January is typically not a month when much thaws. However, the signing of a Phase One trade deal between U.S. and China, in our opinion, represents an important step forward in taking a good bit of the chill out of the cold relationship these two economic powers have endured for almost two years now. With more than $500 billion of U.S.-imposed tariffs hanging in the balance prior to the agreement’s implementation on January 15, the fact that an apparent detente now seems at hand can be viewed as a favorable incremental event, both economically and psychologically.
More than any other factor in the market over the past year, progress toward an agreement and aversion of U.S.-imposed tariffs, in whole or part, have played major roles not just in periodic market volatility but also the perceived profile for economic growth in the U.S. and globally. This agreement, signed by Presidents Trump and Xi Jinping of China, has now rolled back a meaningful portion of the $530 billion in tariffs previously enacted or to be imposed.
Specifically, $160 billion in U.S.-imposed tariffs, originally scheduled to go into effect on December 15, have now been entirely taken off the table. Approximately $120 billion originally set forth this past September have been reduced from a rate of 15% to 7.5%, and the original tranche of $250 billion implemented last summer at 25% remains unchanged. China has also agreed to agricultural purchases from the U.S. of approximately $40 billion, an increase from the pre-dispute levels of about $24 billion.
We believe investors should focus on a few key takeaways from this agreement as signs of the first official progress between U.S. and China since trade relations took a decidedly negative turn last spring.
These takeaways are:
- The Phase One deal, while certainly not eliminating the overall U.S.-China trade risk, could well represent a directional turning point as the worst may now be over between the two nations. This would be quite a favorable development for investor psychology.

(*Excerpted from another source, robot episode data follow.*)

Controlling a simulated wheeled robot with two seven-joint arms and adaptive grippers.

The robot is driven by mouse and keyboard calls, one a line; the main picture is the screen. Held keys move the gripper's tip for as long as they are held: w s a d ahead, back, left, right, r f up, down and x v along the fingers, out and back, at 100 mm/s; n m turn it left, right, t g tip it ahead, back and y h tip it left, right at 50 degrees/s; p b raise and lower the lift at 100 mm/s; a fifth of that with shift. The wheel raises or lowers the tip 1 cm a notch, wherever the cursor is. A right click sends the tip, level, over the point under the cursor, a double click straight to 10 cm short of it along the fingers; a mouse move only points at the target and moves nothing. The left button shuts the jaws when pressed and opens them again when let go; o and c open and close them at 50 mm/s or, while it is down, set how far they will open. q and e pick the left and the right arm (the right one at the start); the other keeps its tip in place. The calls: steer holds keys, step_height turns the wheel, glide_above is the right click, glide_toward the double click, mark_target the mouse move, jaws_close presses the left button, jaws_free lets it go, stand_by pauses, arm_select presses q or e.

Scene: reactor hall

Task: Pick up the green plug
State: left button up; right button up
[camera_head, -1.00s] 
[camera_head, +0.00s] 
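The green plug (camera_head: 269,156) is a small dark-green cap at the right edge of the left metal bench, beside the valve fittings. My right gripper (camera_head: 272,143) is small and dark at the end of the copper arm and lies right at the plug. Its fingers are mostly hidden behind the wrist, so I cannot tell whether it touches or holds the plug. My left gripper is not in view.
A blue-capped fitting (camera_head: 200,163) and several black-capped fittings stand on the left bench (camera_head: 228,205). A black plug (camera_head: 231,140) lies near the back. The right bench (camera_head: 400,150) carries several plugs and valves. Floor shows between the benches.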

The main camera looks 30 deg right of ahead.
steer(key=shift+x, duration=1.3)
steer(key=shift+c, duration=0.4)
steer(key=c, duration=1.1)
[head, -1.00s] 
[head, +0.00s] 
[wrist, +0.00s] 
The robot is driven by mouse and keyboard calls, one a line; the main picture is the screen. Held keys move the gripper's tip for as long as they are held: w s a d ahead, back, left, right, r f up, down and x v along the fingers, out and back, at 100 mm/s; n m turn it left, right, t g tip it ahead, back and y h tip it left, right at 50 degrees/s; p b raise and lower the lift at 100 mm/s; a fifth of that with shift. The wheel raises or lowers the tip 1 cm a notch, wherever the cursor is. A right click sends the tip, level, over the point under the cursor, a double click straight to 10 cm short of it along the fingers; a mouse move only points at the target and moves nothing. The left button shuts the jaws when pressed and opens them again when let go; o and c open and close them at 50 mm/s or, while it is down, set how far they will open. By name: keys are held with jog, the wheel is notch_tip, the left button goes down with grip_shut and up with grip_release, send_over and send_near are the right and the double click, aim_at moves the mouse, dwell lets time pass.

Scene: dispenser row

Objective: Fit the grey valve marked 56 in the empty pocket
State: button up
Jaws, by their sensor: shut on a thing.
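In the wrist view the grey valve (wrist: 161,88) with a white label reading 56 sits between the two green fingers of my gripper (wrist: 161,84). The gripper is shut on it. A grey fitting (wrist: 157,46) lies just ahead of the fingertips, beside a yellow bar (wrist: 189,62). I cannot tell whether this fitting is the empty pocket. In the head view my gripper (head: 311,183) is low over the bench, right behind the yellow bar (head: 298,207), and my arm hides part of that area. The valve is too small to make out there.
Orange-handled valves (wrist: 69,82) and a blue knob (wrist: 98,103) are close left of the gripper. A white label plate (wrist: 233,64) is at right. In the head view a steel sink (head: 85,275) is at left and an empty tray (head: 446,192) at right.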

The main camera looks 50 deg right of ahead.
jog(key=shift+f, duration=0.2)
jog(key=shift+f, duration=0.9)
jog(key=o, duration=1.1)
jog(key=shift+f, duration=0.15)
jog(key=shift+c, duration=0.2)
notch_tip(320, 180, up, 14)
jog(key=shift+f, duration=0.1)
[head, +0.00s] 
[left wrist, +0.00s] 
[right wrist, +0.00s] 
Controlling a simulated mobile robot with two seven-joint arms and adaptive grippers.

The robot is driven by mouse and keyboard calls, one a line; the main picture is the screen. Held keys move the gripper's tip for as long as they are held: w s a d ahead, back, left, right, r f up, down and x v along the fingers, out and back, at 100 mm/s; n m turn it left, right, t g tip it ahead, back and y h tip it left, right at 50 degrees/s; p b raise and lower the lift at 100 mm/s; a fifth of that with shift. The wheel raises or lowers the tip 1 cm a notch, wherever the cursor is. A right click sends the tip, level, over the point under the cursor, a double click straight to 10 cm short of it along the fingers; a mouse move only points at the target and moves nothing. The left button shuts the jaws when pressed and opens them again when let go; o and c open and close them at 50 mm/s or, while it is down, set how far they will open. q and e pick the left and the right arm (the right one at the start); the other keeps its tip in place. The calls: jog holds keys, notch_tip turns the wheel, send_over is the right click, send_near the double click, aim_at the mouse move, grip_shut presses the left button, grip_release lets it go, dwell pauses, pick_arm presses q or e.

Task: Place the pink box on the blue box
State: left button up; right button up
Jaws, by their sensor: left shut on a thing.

- While many would have preferred more, if not all, of the U.S. tariffs rolled off, the movement in this agreement could be enough to encourage U.S. companies to increase capital spending and investment closer to pre-trade dispute levels, which could prove meaningful to overall U.S. economic growth.
- Investors should watch for the prospect of a Phase Two agreement later this year, though timing is uncertain and a second deal may not be seen until late 2020. Should such a second agreement include further tariff reductions, it would likely be well received by the markets.
While we view this official agreement as a welcomed development, it's important to recognize more drama pertaining to this ongoing soap opera may still await. If we have learned anything about this trade dispute and its associated tariffs, it’s that small changes in direction can have real impacts on economic sentiment and the markets. We're not out of the woods yet, though there is now a path.
All considered, we believe the Phase One agreement should be viewed optimistically. As we stated in our 2020 Market Outlook, Where We Stand, we believe the overall environment for the equity and credit markets appear favorable in the year ahead based on 2% or better economic growth, benign inflation, a quiet year at the Federal Reserve, rising earnings growth, reasonable valuations, and solid credit fundamentals. The Phase One trade agreement incrementally enhances this environment and adds to these potential catalysts.